President Carter yesterday nominated D.C. Superior Court Judge John Garrett Penn, widely respected for his blend of judicial temperament and common sense, to fill one of two vacancies in the U.S. District Court here.
Penn, 46, was appointed to Superior Court in 1971 after serving 10 years in the tax division of the Justice Department. If confirmed by the Senate, he will be the fourth black among the 15 full-time federal judges here.
"I'm very pleased, very excited, very delighted," said Penn after being informed of his nomination by the White House yesterday afternoon.
Penn has used his tax experience well on the Superior Court.
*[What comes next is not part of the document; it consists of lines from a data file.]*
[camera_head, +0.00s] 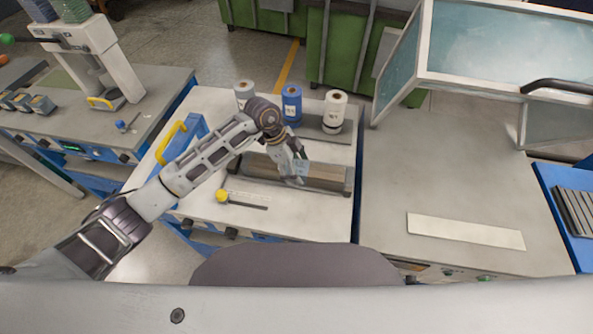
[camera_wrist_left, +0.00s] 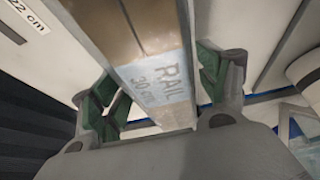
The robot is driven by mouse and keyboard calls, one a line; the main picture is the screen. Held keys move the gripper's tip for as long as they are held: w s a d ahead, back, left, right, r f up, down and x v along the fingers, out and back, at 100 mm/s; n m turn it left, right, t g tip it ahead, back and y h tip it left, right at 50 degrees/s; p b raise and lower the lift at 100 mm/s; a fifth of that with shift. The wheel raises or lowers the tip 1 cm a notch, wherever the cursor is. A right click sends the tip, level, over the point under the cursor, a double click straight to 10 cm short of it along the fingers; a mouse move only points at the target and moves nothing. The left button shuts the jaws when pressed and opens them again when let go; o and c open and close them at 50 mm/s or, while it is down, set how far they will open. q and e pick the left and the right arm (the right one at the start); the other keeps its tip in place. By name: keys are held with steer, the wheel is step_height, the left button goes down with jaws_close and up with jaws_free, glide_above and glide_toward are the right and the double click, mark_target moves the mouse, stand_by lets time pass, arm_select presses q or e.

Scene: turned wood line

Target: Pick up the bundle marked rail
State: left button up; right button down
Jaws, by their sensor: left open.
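The bundle marked rail (camera_wrist_left: 150,75) is a long brown wooden piece with a pale label reading "RAIL 30 cm" in the left wrist view. In the head view the bundle (camera_head: 325,171) lies lengthwise in a dark holder on the white table. My left gripper (camera_head: 297,178) is over the middle of the bundle at its label. In the left wrist view the gripper (camera_wrist_left: 160,95) is open, with a green-padded finger on each side of the bundle. I cannot tell whether the pads touch it. My right gripper is not in view.
Three spools, one grey (camera_head: 244,92), one blue (camera_head: 291,104) and one white (camera_head: 334,110), stand behind the bundle. A grey machine table (camera_head: 460,180) with a raised clear guard (camera_head: 500,45) stands right.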

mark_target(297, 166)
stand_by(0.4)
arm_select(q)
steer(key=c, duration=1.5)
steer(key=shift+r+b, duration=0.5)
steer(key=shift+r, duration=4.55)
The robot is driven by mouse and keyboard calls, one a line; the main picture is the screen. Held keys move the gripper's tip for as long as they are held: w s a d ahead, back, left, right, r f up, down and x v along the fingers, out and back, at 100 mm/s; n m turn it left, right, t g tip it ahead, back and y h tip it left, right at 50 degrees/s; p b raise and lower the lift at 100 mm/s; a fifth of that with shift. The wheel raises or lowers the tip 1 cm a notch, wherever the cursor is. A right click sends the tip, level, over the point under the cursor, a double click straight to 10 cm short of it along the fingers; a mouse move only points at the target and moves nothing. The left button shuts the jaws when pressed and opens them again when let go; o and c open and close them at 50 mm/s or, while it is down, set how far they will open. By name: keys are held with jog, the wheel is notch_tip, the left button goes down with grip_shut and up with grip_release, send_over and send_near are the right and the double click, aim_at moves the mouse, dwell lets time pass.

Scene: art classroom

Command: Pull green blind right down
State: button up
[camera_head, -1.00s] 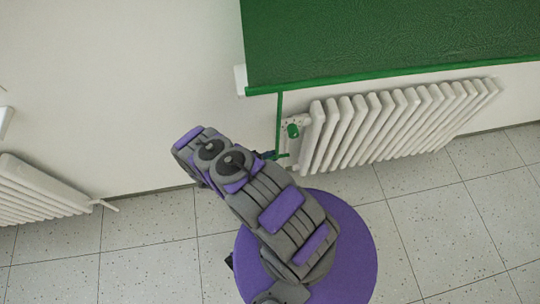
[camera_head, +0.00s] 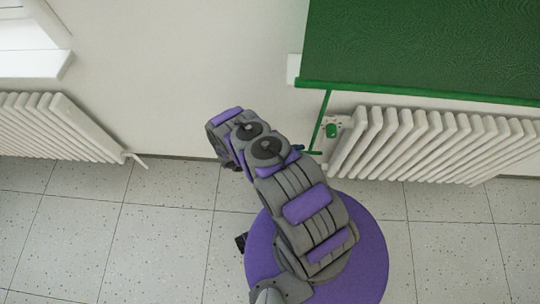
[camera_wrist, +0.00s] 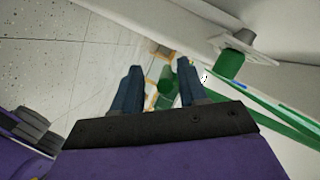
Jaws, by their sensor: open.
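The green blind (camera_head: 420,45) hangs at the upper right of the head view, its lower bar (camera_head: 420,93) just above the radiator. A thin green pull cord (camera_head: 321,120) hangs from the bar's left end, with a short green crosspiece (camera_head: 313,152) at its bottom. My gripper (camera_wrist: 158,88) is open, its two dark blue fingers apart in the wrist view. A green piece (camera_wrist: 167,80) shows between or beyond the fingertips; I cannot tell whether it is within their reach. In the head view my arm hides most of the gripper, which is close to the crosspiece.
A white radiator (camera_head: 430,145) with a green valve knob (camera_head: 331,130) stands right beside the cord; the knob also shows in the wrist view (camera_wrist: 230,64). Another radiator (camera_head: 55,125) is under a sill at left. The tiled floor (camera_head: 110,225) is clear.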

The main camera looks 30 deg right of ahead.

In 1974 he ruled that the city had unfairly revalued real estate for tax purposes and two years ago he upheld the legality of the District's tax on professionals while ordering the city to refund as much as $7 million because some people had to pay the tax earlier than others.
He once defined judicial temperament as common sense -- "what southerners call mother wit.
"It's a big factor in being a judge. You can take almost every rule of evidence and even if you had very little knowledge of the law you could apply common sense and arrive at a just conclusion," he said.
Although Penn always thought of a judicial appointment as the crowning achievement of a lawyer's career, he was surprised when he was nominated by then president Richard Nixon to Superior Court.
"I always thought of a judgeship as something that would come later, but frankly I found it very hard to turn down," he said in a 1976 interview.
Penn's nomination to the federal bench, filling the seat left vacant by the death of Judge Joseph C. Waddy, leaves President Carter with one more District Court nomination here -- the seat vacated when Howard Corcoran assumed senior judge status a year ago.
That vacancy has been caught up in a controversy ever since the president nominated Carin A. Clauss, the Labor Department's chief legal officer. Her nomination was opposed last year by the American Bar Association, and last week Clauss asked President Carter not to resubmit her name to the Senate.
Carter is expected to nominate another woman to fill that vacancy. Three women were approved along with Penn for the Waddy vacancy by the D.C. Judicial Nominating Commission and they could be named in place of Clauss. The women are all Superior Court judges -- Norma Holloway Johnson, Joyce Hens Green and Sylvia Bacon.